[Martin Taylor 2006.01.15.15.27]
[From Rick Marken (2006.01.25.1200)]
Martin Taylor (2006.01.24.23.26) --
Rick Marken (2006.01.24.1350)
I don't believe that cursor position is the variable controlled.
Isn't the object of your demo that the subject chooses one of the
cursors and controls its position according to any pattern (s)he sees
fit?Oops. You're looking at the wrong demo!!
Sorry -- no wonder there was one level of misunderstanding!
The demo I was talking about is the "Nature of Control" tracking task. I suggested it to Erling as a way to get a feeling for the difference between passive perception, where you just look at the cursor while it moves, and active control of perception, where you control the perception of cursor position.
And I was thinking about his placing an envelope over the screen, not worrying about which demo he was looking at..
All this other stuff about perceptions going to zero -- actually, I still have no idea how it came up
Because you told him that the nonperception of the environmental variable was functionally the same as perceiving it to have a value of zero.
but it is completely irrelevant to the original point, which is simply that we can perceive without controlling what we perceive, and we often do, like when we watch a movie or listen to a concert. We do control for the movie or concert we attend. But once selected we don't generally control what we see or hear at these events.
I think we all agree on that, a point I thought had vanished from the discussion a while back.
>Here's the crux, very simply. You say, to paraphrase (I hope
correctly): Firing rate value non-zero indicates some value of the
perception; firing rate value zero indicates that the perception
doesn't have a value.I said, in the bit you quoted up above: "In the absence of some
special functional organization not specified in any model I know,
this arrangement would mean that zero firing rate corresponds to a
perception of the most leftwards imaginable position."Now you are asserting that there IS some such special functional
organization that changes the meaning of the perceptual signal when
its value is exactly zero. If its value is 10, 1, .1, .01, .001, the
thing perceived (in this case a position) is precisely that value,
but let that .001 be reduced by .001 and suddenly the thing perceived
is not that value. There's a new mechanism.This is close to correct I would say that non-zero perceptual signals represent different _states_ of a perceptual variable (like different degrees of honesty) but that zero is a special case where you are not experiencing the perceptual variable at all -- you can't see the honesty of the statement, for example. But I see the problem you have with it and I'm not sure how to solve it. But your approach has a problem, too. If zero neural firing represents a state of the variable -- its lowest possible state -- then how to you represent the non-perception of the variable, even of it's lowest possible state?
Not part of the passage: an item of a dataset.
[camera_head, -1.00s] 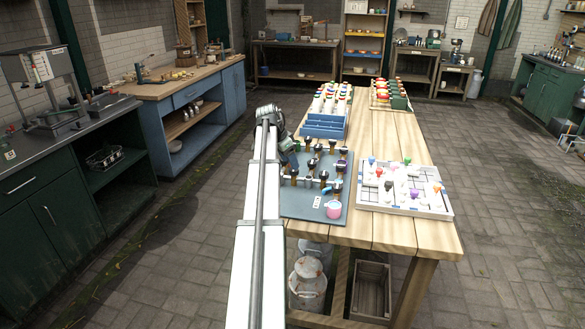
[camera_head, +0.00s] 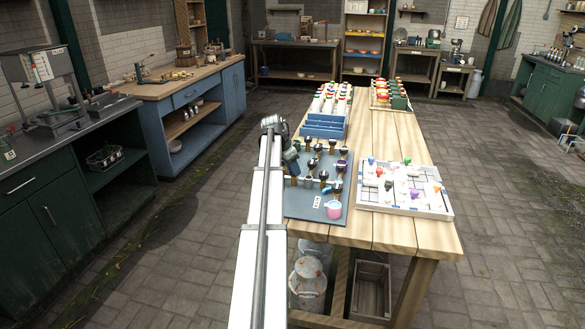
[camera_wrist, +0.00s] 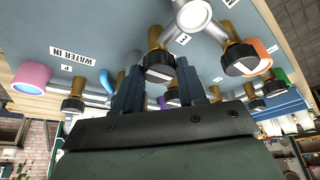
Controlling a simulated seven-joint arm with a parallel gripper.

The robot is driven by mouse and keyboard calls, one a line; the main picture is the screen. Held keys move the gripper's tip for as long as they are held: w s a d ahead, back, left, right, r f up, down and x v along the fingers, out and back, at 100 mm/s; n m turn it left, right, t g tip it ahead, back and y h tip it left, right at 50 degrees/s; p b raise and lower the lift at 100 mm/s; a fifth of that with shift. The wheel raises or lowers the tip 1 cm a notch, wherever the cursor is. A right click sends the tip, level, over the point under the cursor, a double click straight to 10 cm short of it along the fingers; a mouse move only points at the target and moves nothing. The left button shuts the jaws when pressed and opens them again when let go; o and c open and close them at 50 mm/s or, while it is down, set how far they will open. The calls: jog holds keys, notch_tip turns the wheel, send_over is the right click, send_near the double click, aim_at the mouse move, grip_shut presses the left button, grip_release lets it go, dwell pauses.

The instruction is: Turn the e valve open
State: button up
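The valve board (camera_head: 305,208) is a grey-blue panel with pipes and several black-knobbed brass valves, lying at the near left of the wooden table. My gripper (camera_head: 292,160) is at the board's left edge, mostly hidden by my arm in the head view. In the wrist view my gripper (camera_wrist: 158,82) has its two dark fingers apart. A black-and-white valve knob (camera_wrist: 160,65) on a brass stem shows between and just beyond the fingertips; contact cannot be told. A small label (camera_wrist: 182,39) beside it seems to read E. Another black knob (camera_wrist: 240,58) is to its right.
A pink cup-like part (camera_head: 334,209) sits at the board's near corner. A white-framed panel (camera_head: 405,207) with coloured pieces lies to the right. A blue rack (camera_head: 323,128) stands behind the board. Neighbouring knobs and pipes crowd the fingers. The table's middle is bare.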

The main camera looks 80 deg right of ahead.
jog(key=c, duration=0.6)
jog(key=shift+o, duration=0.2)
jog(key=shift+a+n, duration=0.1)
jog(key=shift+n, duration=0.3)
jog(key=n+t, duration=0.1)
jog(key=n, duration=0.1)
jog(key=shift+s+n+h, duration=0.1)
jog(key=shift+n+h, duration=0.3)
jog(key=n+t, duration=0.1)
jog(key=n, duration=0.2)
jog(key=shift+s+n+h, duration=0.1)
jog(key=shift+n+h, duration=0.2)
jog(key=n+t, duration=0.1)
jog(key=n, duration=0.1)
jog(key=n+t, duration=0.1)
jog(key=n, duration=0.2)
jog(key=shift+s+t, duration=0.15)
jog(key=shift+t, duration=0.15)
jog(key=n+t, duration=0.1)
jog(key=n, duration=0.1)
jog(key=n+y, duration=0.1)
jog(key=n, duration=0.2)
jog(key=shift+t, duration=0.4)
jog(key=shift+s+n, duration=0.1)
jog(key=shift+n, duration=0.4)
Exactly the conundrum I have been trying to get you to see. Two different perceptions are involved.
My view of it is that "perceiving that I am unable to perceive X" is itself a perception, independent of "I perceive X to have value V", and one that could be represented by a perceptual input variable in some control system. That control system might have a reference value "I want to be able to perceive X" and might result in an action "Take the envelope away from in front of the screen," or "Buy a plane ticket to Venice."
My suggested variant on your demo (which could work with either demo, I guess), takes note of the fact that "perveiving that I am able/unable to perceive X" is not actually a binary choice, but comes in degrees: "I can perceive X very clearly and precisely", "I can see X but not very clearly", "I can just about make out that X is there", "I can't see any sign of X". Likewise, the reference value for such a perception may not be for maximum clarity and precision of seeing X. An ability to see whether X is "big" or "small" might be enough to allow some higher-level perception to reach its own reference level.
I don't believe this (in my view necessary) perceptual control mechanism fits easily into the conventional HPCT hierarchy, but neither do I think it requires any drastic alteration to incorporate the notion that some (most? all?) perceptions are two-valued, indicating {value, precision}, much as values are ofted written in scientific papers (e.g. "This artifact has a carbon date of 2350 years BP +- 85 years).
Anyway, to back off from proposals of mechanism, to me it seems clear that I personally have some perceptions of whether, and with what precision, some other perceptions represent the states of some external variables, and that I am able to act to alter the values of those perceptions of precision.